La segunda vez, fue en Praga, cuatro años después, en el ocaso de la Guerra Fría. No recuerdo si la efigie del secretario general del Partido Comunista, Miloš Jakeš, se exhibía en los muros de la ciudad, pero me acuerdo de ese clima asfixiante, las personas esquivas y sus rostros nerviosos cuando les pedíamos alguna información anodina. El barrio del Castillo estaba patrullado por la policía y la milicia.

La tercera vez, fue en el trópico, en la primavera de 2002. Cuba moría de hambre, muchos vendían a sus hijas por un puñado de dólares a los turistas europeos, pero se dedicaban inmensos recursos a la propaganda del régimen. La isla estaba tapizada de íconos del Che, de eslóganes a la gloria de la Revolución, y algunos museos, a ve­ces minúscu­los, en las aldeas, reproducían la epopeya de Fidel y sus barbudos en la Sierra. El pasado, anterior a la Revolución, no existía, como si Cuba hubiera surgido de las aguas el 1º de enero de 1959, el día en que echaron a Batista. El 11 de abril de 2002 hubo un intento de golpe de Estado contra Hugo Chávez, el presidente venezolano, aliado del régimen. Fidel Castro pronunció un discurso de varias horas, como era su costumbre, que fue transmitido en directo por todas las televisoras y radios del país. Al día siguiente, las ocho páginas del Granma, el diario del Partido Comunista, se dedicaron a publicar el discurso completo del viejo dictador.

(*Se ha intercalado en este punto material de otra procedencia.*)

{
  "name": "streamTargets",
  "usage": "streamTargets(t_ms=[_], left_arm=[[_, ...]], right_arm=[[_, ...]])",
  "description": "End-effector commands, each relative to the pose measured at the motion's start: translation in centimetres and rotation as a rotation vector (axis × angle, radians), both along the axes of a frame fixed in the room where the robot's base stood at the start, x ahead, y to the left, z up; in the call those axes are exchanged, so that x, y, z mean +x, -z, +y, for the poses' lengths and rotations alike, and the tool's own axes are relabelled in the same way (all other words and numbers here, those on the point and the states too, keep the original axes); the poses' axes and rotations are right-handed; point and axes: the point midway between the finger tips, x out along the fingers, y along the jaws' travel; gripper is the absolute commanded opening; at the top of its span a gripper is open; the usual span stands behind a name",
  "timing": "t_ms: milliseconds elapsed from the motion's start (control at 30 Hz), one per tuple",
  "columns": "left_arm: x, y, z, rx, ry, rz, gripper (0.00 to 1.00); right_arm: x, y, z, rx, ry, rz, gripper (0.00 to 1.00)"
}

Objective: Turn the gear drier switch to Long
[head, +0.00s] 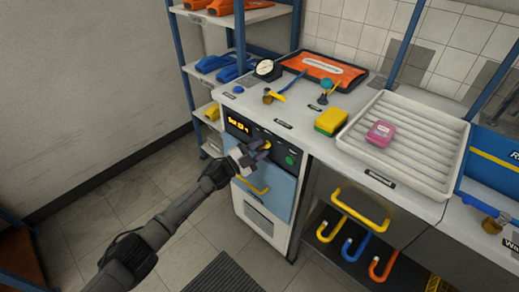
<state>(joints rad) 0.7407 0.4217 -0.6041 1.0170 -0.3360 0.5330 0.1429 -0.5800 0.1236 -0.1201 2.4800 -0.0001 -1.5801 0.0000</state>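The gear drier is a white and blue cabinet (262,222) under the counter, with a dark control panel (238,122) along its top. The panel has a lit orange display (239,124), a yellow switch knob (267,146) and a green round button (290,160). The switch marks are too small to read or hidden. My right gripper is out of view.
A yellow drawer handle (253,187) sits just below my left gripper. The counter above holds a dial gauge (267,69), a yellow sponge (331,121) and a white ribbed tray (400,163) with a pink item. Shelves stand behind to the left. The floor at left is clear.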

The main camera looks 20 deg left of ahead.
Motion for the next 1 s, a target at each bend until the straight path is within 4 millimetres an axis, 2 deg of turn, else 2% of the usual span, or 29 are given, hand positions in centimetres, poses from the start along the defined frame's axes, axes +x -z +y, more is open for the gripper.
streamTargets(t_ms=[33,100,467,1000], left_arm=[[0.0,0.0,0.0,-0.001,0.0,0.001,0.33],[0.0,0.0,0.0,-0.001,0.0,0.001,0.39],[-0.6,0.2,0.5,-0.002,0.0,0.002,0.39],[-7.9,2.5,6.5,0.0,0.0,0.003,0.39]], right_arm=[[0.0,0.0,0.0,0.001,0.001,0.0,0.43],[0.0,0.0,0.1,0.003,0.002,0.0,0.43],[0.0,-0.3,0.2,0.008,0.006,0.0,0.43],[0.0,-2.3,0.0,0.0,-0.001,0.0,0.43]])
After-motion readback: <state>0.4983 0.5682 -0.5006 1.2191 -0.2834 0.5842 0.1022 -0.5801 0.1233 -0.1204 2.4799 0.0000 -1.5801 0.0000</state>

Entre Praga y La Habana, estudié en Londres. Cuando murió Deng Xiaoping, el 19 de febrero de 1997, corrí a ver a mi amigo Ammer, que vivía en el otro extremo del sexto piso de nuestra residen­cia. En la primera plana de Libération, el retrato en blanco y negro del Pequeño Timonel (1,52 m) era tan llamativo que se nos ocurrió una idea (lamentable): tapizar nuestro corredor con pósteres de dictadores. Así, durante meses, la puerta de mi cuarto exhibió el rostro de Sadam Husein. Nuestra colección de déspotas se parecía al índice de este libro… aunque faltaban los morenos y los negros: nuestra incorrección política (o más bien nuestra imbecilidad) tenía sus límites. La muerte de Deng Xiaoping clausuró un siglo XX sangriento y mortífero, enlutado por los crímenes de Hitler, de Mao y de Stalin, y de tantos autócratas, en todos los continentes.

Desde Pisístrato, el primer tirano de la Grecia arcaica, algunos hombres ejercen ferozmente su poder personal, fuera de todo control y toda ley, en contra de sus tribus. Existieron césares romanos, como los sanguinarios Calígula y Nerón, déspotas más o menos ilustrados, soberanos absolutistas y carniceros brutales como Qin Shi Huang, el primer unificador imperial de China, que enterraba vivos a los estudiosos confucianos, y de quien Mao se consideraba el heredero; o Muhammad Tughluq, sultán de Delhi, que destruyó su capital por puro gusto. Pero nunca proliferaron los dictadores como en el siglo pasado, como si el progreso y la técnica, sus dos matrices, se hubieran vuelto contra él. A mediados del siglo, el Estado moderno se basaba en una organización piramidal hiperestructurada y centralizada de tipo burocrático, que poseía el monopolio de la violencia “legítima” e instituciones onerosas y complejas, las telecomuni­caciones y el complejo militar-industrial. Cuando ese aparato tentacular pasó a manos de los dictadores, se desencadenó la violencia con una intensidad sin precedentes.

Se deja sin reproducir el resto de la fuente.